--- START ---
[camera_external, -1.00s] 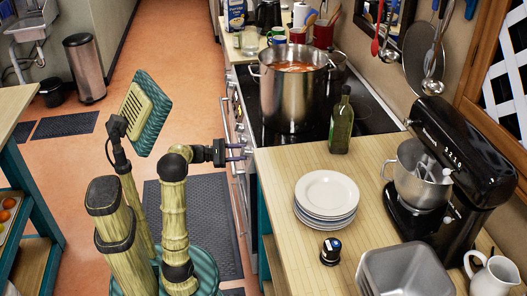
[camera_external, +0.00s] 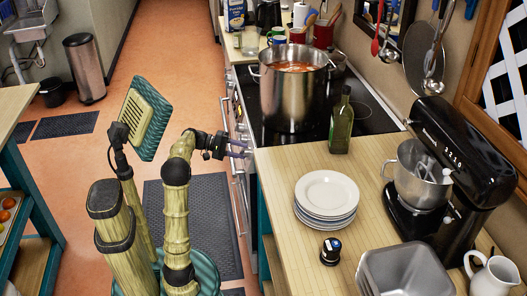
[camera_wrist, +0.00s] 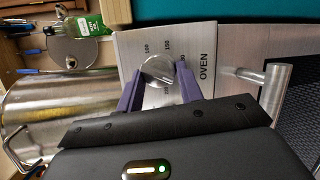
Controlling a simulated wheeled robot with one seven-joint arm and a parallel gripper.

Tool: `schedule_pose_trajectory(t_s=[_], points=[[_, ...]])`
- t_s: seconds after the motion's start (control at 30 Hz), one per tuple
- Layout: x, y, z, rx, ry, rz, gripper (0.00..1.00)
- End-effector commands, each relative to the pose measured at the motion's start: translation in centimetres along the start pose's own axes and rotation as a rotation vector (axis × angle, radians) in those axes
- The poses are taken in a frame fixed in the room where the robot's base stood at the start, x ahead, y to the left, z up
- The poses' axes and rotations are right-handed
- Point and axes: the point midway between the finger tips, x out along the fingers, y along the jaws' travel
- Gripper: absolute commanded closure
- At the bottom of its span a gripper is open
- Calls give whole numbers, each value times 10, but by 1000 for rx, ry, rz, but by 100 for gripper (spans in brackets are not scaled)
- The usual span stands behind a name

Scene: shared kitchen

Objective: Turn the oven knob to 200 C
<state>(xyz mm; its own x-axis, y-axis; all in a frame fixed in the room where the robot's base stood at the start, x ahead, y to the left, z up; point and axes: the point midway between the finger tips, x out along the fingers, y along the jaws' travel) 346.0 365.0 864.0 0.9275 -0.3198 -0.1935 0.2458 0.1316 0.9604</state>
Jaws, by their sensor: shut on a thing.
--- END ---
— WHAT YOU SHOULD DO —
Show the lines that mention the word "where".

— OUTPUT FOR THIS EXERCISE —
- The poses are taken in a frame fixed in the room where the robot's base stood at the start, x ahead, y to the left, z up
<state>(xyz mm; its own x-axis, y-axis; all in a frame fixed in the room where the robot's base stood at the start, x ahead, y to the left, z up; point and axes: the point midway between the finger tips, x out along the fingers, y along the jaws' travel) 346.0 365.0 864.0 0.9275 -0.3198 -0.1935 0.2458 0.1316 0.9604</state>

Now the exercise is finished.